The Megalithic Portal and Megalith Map:Wessex Culture Revolution? Conference at Bournemouth University 16-18th April

The conference will address a problem that archaeologists of the Early Bronze Age have faced since William Cunnington and Sir Richard Colt Hoare first dug into the barrows of Salisbury Plain. What happened to Beaker burial practice in Southern Britain between the late Third and early Second Millennium BC?

In the area of Wessex (the counties of Dorset, Wiltshire and Somerset), several dramatic changes occurred that transformed the face of the landscape forever. New barrow forms started being built in lines and groups, field boundaries emerged, advanced bronze weaponry from Europeand artistry in gold and amber flourished and ceremonial henges suddenly stopped being elaborated. In cemeteries across Wessex burial practices changed from inhumation to cremation burial in a relatively short time.

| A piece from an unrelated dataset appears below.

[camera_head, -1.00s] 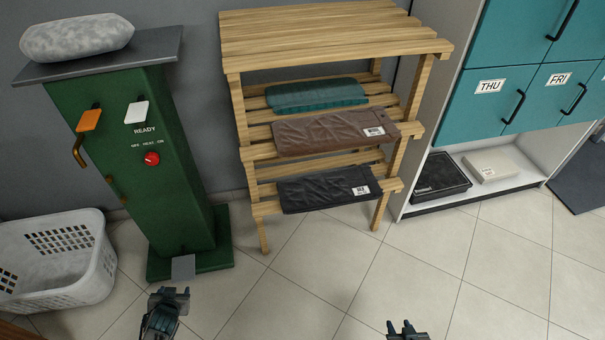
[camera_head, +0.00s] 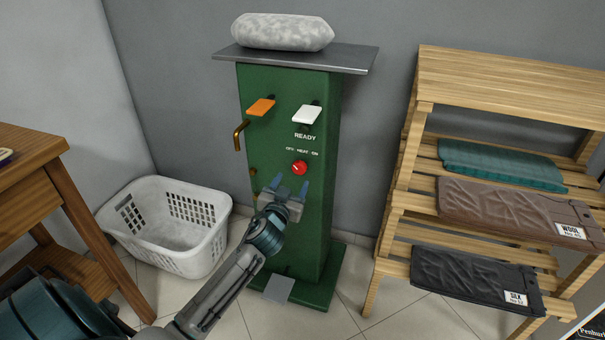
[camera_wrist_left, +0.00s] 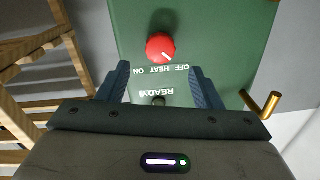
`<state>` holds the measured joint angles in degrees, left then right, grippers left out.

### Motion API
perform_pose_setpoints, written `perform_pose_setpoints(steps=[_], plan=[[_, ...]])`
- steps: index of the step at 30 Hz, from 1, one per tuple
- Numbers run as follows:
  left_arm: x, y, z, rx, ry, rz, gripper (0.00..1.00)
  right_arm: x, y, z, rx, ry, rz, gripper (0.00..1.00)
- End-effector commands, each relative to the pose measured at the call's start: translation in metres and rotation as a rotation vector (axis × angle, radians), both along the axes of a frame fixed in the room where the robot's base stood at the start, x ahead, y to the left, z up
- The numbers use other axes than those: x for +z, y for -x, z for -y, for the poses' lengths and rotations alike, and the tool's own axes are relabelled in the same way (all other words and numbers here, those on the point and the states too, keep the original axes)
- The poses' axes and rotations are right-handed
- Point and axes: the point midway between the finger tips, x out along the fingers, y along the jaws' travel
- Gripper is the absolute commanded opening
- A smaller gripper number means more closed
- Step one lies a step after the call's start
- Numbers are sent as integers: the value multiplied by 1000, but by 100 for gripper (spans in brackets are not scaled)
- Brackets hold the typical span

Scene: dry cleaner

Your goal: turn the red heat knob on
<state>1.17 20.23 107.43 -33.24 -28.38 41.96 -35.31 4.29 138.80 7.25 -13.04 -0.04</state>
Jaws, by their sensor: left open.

Archaeologists have struggled to characterise these different practices. Speculation as to what brought about these changes have ranged from foreign warriors to local insurrections, but for the past forty years little research has been done to understand the reasons for this dramatic change. However, recent discoveries have sparked a flurry of new studies and this conference aims to pool knowledge from archaeologists working with early second millennium artefacts, burials and other evidence from Britain and the Continent to better understand the dynamics of this change termed the ‘Wessex Culture’.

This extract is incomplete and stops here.